◆ **To be done**
Gather from the material every line that contains the string "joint".

◆ **Supplied information**
· · · ·
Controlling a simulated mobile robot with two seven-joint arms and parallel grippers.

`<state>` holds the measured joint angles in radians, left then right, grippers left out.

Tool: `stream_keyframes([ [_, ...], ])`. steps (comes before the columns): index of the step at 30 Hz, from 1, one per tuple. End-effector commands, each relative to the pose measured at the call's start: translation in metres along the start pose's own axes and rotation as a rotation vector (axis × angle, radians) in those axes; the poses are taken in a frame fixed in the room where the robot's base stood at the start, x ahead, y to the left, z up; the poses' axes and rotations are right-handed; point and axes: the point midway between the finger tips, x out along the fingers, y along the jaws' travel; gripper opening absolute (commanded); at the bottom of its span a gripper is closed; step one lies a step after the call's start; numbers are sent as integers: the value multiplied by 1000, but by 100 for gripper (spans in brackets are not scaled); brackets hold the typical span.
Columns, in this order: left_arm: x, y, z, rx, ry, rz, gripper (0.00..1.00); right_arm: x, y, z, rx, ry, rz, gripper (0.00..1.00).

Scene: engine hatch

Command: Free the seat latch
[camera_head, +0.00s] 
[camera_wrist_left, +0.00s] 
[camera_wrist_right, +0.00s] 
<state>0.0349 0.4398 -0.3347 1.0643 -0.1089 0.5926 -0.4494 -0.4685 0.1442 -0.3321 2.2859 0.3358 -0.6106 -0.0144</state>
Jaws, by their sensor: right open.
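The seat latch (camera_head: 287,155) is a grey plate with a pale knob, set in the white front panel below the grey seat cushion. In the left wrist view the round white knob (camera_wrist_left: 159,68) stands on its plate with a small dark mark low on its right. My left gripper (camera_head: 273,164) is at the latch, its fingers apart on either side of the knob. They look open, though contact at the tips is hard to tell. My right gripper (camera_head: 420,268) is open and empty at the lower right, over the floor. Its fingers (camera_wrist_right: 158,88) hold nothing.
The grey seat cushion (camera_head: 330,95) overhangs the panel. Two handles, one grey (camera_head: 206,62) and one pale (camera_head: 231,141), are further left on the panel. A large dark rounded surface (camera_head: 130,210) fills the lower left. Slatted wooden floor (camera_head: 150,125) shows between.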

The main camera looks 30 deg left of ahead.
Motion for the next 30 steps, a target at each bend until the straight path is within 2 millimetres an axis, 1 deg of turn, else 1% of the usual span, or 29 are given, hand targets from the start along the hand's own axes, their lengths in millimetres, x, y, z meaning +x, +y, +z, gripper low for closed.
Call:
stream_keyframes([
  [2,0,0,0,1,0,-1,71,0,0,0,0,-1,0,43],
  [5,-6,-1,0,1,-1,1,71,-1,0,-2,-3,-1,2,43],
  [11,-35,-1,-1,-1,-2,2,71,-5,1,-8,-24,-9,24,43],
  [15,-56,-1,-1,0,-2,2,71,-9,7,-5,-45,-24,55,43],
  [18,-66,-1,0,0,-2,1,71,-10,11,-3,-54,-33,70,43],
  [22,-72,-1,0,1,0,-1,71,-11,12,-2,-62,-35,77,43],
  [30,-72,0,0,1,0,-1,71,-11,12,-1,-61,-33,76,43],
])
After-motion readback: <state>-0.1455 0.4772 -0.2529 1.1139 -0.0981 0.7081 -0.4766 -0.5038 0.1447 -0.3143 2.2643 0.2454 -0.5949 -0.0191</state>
· · · ·
◆ **Complete answer**
Controlling a simulated mobile robot with two seven-joint arms and parallel grippers.
`<state>` holds the measured joint angles in radians, left then right, grippers left out.

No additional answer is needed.